──────── EXCERPTED RECORDS ────────

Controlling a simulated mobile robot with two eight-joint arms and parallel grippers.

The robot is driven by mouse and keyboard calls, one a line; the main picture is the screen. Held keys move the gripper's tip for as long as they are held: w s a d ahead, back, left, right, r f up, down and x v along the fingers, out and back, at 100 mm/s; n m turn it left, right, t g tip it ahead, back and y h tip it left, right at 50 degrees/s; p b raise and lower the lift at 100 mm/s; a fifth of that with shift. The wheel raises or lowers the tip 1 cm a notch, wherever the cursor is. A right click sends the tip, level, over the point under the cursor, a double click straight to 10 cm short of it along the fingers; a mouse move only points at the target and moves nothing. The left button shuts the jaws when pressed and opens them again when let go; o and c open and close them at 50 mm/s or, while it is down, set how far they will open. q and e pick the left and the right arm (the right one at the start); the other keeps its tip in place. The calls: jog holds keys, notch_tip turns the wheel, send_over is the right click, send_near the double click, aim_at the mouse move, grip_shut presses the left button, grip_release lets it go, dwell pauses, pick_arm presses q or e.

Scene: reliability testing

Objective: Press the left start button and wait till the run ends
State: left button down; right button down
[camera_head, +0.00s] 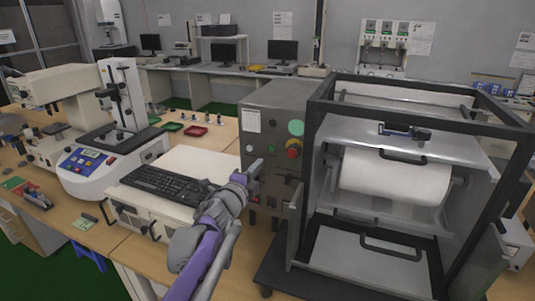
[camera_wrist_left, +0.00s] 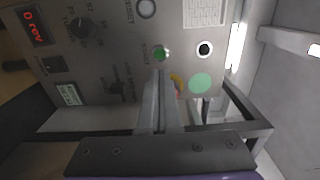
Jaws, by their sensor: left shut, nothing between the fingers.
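The grey control panel (camera_head: 270,112) stands on the left side of the framed machine. In the left wrist view the panel appears turned, and a round green button (camera_wrist_left: 161,53) beside a START label sits just beyond my fingertips. My left gripper (camera_head: 254,166) is shut and empty, close to the panel face below its row of buttons; it also shows in the left wrist view (camera_wrist_left: 159,76). I cannot tell whether the fingertips touch the panel. A small red display (camera_wrist_left: 33,26) reads 0 rev. My right gripper is not in view.
A red emergency stop (camera_head: 292,148) and a pale green disc (camera_head: 297,127) are on the panel's right part. The machine's dark frame (camera_head: 312,150) encloses a white roller (camera_head: 395,178). A keyboard (camera_head: 165,183) lies on a white case left of my arm.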

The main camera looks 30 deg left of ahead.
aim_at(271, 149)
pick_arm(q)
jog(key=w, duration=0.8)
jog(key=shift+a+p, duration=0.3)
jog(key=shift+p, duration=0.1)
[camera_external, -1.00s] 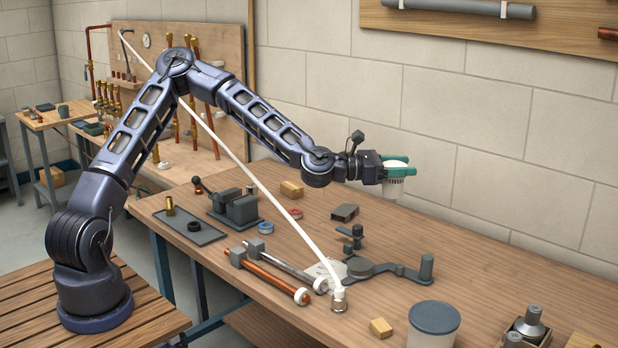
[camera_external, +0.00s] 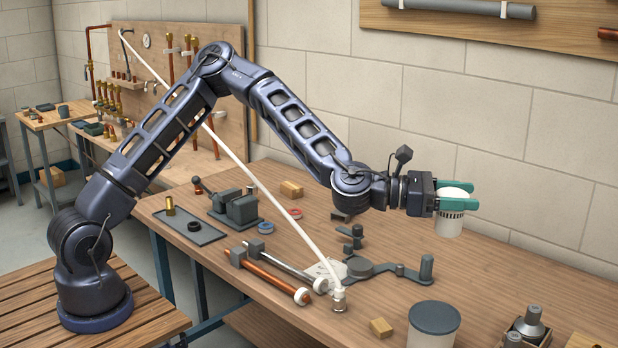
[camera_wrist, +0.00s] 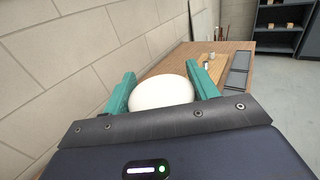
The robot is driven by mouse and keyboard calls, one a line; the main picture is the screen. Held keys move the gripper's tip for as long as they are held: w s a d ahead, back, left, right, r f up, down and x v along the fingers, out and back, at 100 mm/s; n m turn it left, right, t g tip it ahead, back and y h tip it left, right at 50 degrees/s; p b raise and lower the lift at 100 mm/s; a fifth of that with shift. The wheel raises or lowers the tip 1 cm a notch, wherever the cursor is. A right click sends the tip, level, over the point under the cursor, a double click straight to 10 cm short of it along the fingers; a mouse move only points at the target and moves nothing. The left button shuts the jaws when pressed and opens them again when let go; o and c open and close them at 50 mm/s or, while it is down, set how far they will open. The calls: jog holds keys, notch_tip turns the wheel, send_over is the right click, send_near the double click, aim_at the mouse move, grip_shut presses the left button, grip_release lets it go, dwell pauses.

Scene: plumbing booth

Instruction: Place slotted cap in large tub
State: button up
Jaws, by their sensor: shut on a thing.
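The slotted cap (camera_external: 449,222) is a white rounded piece with a row of slots near its top. My gripper (camera_external: 472,196) is shut on it, with the green fingers on either side. It is held in the air above the right part of the workbench. In the wrist view the cap (camera_wrist: 161,93) shows as a smooth white dome between the fingers. A large pale tub (camera_external: 433,328) with a dark grey top stands at the front edge, below and nearer the camera than the cap. I cannot tell whether the dark top is a lid or the inside.
A grey bent fitting (camera_external: 390,270), pipes (camera_external: 270,275) and a white hose (camera_external: 270,194) take up the middle. The bench right of the cap is clear.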

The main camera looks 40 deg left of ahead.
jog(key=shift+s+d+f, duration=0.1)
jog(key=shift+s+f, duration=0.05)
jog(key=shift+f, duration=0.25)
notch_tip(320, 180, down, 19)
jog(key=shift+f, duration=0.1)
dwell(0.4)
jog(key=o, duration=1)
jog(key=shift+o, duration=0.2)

────────

Collect the lines that hold "Scene".

Scene: reliability testing
Scene: plumbing booth

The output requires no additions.